Roemer makes independent pitch
Former Louisiana governor and presidential candidate Charles E. “Buddy” Roemer III has publically announced his anticipated change from the Republican Party ballot to an Independent position, backed by the American’s Elect Party.
The confirmation was secured last Tuesday as Roemer continued his long-shot campaign for the presidency of the United States.
This is not the first time the 68-yerar-old candidate has made a change in affiliation. The former governor and four-term congressman switched from being a Democrat to a Republican when he sought a return to the governor’s mansion in 1987. The move did not endear him to either major party.
In front of 250 members of the South Central Industrial Association, Roemer offered a description of his views regarding status quo politics and positions on issues of state and national interest.
Early in his comments, Roemer told those in attendance he supports Gov. Bobby Jindal’s education reform package and called it an essential investment for the future than the petroleum industry, with which a majority of those in attendance are connected.
“Energy is critical to our economy and I honor that,” Roemer said. “But in the longer time there is no guarantee in oil or natural gas … all we need to conquer the world is for our neighbors and family to be people who can read and write and think for themselves. … It’s about our families. It’s about our children. It’s about our future.”
The candidate said he does not care if Jindal is calling for greater teacher accountability and backing school vouchers for political reasons. Roemer said his interpretation is that Jindal is doing the right thing.
The former governor said he held education as a priority during his term in office and the most important thing for Louisiana legislators to do today is enhance school quality by giving decision making powers to parents and local schools rather than politicians and bureaucrats.
Roemer then turned to his basic campaign theme of Washington not bring broke, but being bought by special interest groups and greedy career politicians.
He identified himself as being different from other office holders and candidates because he has never received Political Action Committee funds and did not take advantage of government pensions and benefits as a former office holder.
“I think America is in trouble,” Roemer said. “I think we need a woman or man that is free to lead. I think we need somebody that is not trying to build a [political] party, but is trying to build a nation. I think I am the one that could succeed because I’m the only candidate that has been both a congressman and a governor. I know what is important.”
Roemer called for product manufacturing to increase in America and for corporations to stop shipping jobs overseas to produce products sold in the United States.
Founder of the Business First Bank, who led a congressional banking committee for eight years, Roemer said he has the financial knowledge and understanding necessary to address the nation’s money woes without letting politics interfere with the bottom line.
“I know I have little chance. I managed to finish third in Puerto Rico [primaries],” Roemer said to draw applause.
The candidate explained that his campaign has made extensive use of the Internet while he was overshadowed by other Republicans on the nationally-televised campaign trail. “I beat Newt Gingrich and Ron Paul [online]. I’ve had more contributors than all the other Republican candidates.”

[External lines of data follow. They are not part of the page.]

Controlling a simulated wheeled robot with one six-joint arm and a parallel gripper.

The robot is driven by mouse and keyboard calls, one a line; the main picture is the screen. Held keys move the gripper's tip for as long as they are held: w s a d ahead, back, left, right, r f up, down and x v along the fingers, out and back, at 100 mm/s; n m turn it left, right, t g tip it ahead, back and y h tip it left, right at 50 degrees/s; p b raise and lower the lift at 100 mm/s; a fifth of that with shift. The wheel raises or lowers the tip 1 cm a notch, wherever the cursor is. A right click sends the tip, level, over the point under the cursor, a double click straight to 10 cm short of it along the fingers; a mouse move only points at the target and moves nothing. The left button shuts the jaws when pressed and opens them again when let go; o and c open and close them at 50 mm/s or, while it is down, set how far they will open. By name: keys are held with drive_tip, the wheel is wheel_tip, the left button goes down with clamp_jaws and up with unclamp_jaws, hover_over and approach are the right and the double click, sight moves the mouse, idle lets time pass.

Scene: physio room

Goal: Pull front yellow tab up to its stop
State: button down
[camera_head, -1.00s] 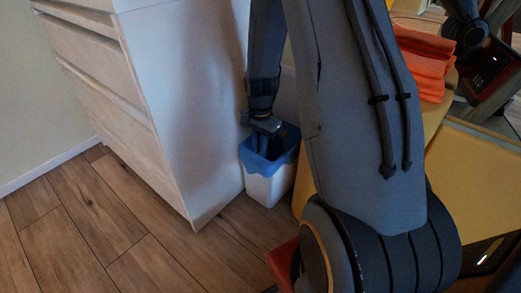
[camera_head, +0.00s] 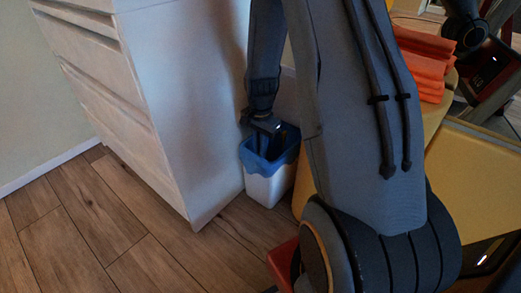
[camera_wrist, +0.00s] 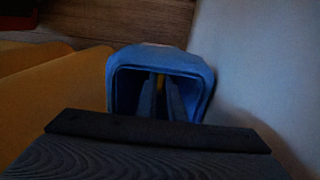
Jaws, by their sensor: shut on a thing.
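A white bin (camera_head: 262,189) with a blue liner (camera_head: 250,160) folded over its rim stands on the floor beside the white drawer unit. In the wrist view the blue liner (camera_wrist: 203,72) forms a squarish opening with a dark inside. My gripper (camera_wrist: 161,88) reaches into this opening, its two fingers close together. The rest of the tab is hidden by the fingers and the dark. In the head view my gripper (camera_head: 268,138) points down at the bin's mouth, and the tab cannot be made out.
The white drawer unit (camera_head: 172,110) stands close along the bin's left. A yellow-topped surface (camera_head: 475,165) with folded orange towels (camera_head: 424,62) is to the right. Wooden floor (camera_head: 90,225) is clear at the front left.

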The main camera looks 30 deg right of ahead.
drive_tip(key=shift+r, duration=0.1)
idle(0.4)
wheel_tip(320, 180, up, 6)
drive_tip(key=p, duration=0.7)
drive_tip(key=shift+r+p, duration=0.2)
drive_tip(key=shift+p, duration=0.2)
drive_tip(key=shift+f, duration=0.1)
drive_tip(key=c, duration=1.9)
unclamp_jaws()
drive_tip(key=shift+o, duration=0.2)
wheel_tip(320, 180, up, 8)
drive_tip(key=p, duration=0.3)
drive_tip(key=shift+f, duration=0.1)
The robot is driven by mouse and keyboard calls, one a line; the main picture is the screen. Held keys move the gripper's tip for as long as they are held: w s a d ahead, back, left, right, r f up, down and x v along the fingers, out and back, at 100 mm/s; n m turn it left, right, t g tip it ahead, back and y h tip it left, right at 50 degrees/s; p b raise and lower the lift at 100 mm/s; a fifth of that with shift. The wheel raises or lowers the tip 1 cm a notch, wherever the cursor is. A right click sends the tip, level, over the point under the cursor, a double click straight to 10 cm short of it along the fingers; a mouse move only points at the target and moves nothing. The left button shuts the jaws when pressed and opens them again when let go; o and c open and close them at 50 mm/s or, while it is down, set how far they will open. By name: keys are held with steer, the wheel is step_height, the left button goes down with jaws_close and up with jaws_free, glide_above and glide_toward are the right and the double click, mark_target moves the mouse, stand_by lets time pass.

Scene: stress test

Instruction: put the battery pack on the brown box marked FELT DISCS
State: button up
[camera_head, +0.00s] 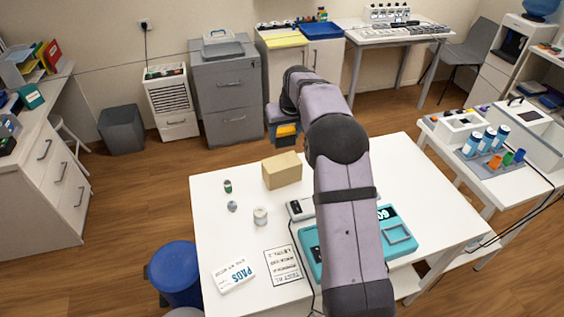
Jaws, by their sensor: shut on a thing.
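A plain brown box (282,170) stands on the white table, left of my arm. No FELT DISCS marking is readable on the sides I see, so I cannot tell if it is the named box. My arm rises from the bottom of the picture and bends away past the box to a dark wrist joint.
The white table (222,215) holds a small green-and-dark can (228,186), a pale roll (260,216), a PADS packet (234,275), a printed sheet (283,266) and a teal tray (400,226) partly behind my arm.

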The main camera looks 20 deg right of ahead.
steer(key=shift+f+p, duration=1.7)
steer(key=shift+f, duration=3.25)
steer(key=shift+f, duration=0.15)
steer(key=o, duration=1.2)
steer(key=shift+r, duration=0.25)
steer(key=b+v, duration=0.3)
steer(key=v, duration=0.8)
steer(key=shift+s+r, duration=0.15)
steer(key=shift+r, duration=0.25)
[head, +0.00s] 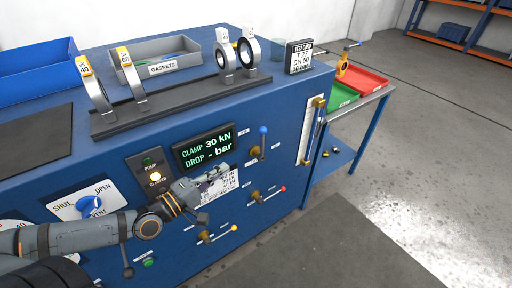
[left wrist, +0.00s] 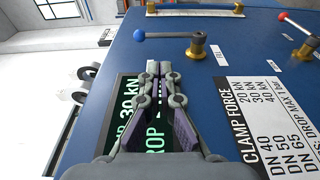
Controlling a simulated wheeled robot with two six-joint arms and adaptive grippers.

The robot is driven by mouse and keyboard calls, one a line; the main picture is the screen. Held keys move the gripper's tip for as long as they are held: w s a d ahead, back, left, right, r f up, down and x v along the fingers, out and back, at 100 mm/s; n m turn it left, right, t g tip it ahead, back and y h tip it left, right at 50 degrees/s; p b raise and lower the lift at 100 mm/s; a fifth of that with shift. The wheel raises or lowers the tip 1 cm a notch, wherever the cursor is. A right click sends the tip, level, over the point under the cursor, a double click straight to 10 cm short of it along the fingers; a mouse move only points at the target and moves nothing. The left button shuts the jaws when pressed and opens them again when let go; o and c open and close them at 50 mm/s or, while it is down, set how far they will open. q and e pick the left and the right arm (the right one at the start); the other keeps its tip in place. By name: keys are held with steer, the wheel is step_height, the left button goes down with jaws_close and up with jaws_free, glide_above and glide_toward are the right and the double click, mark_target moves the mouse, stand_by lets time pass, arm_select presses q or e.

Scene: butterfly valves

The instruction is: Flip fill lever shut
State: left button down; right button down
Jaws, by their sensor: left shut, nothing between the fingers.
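The fill lever (head: 263,140) stands on the front panel of the blue bench, right of the display. It has a blue ball end and a brass valve body, and it points up in the head view. In the left wrist view the fill lever (left wrist: 168,36) runs left from its brass body (left wrist: 197,46), beside a FILL label (left wrist: 219,55). My left gripper (head: 226,170) is shut and empty, in front of the display's lower edge. It is left of and below the fill lever, apart from it. Its closed fingers (left wrist: 163,72) point toward the lever side. My right gripper is out of view.
A red-ended lever (head: 268,193) and a yellow-ended lever (head: 220,234) sit lower on the panel. The display (head: 204,147) reads CLAMP 30 kN, DROP - bar. A white CLAMP FORCE plate (left wrist: 262,120) lies beside my fingers. Floor to the right is clear.

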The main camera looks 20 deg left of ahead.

With his new identity as an Independent, which the candidate suggested a month prior to the SCIA meeting, Roemer said he is probably a better fit as an Independent than he ever was as a member of the two major parties.
H.L. Bourgeois High School teacher Kelly Burlette was hesitant to respond to questions following Roemer’s speech. “I think he made some very sound points and it is something to think about,” she said. Burlette confirmed this was her first exposure to Roemer and said she was not comfortable stating if she would or would not cast a vote in his direction.
South Louisiana Bank Commercial Loan Manager George Robicheaux said while, in principle, he might vote for Roemer, he is not certain that could carry over in realistic conditions.
“I thought it was a good speech,” Robicheaux said. “I just wonder if he could interact with Congress and be effective. I think he has a lot of good ideas, but I don’t know how he would be with the Democrats and Republicans.”
Bob Huth of Southern Recycling was impressed with Roemer. “I think he is very, very enlightening. I haven’t seen him on TV, but yes, I would vote for him.”
During the SCIA meeting, Roemer said following the primary election and Republican candidate selection, he will, by law, be included in national debates.
The candidate then predicted the Nov. 6 presidential ballot will carry the names of Barack Obama, Mitt Romney and Buddy Roemer.
Independent presidential candidate Buddy Roemer says Washington is bought and the American people are paying a price.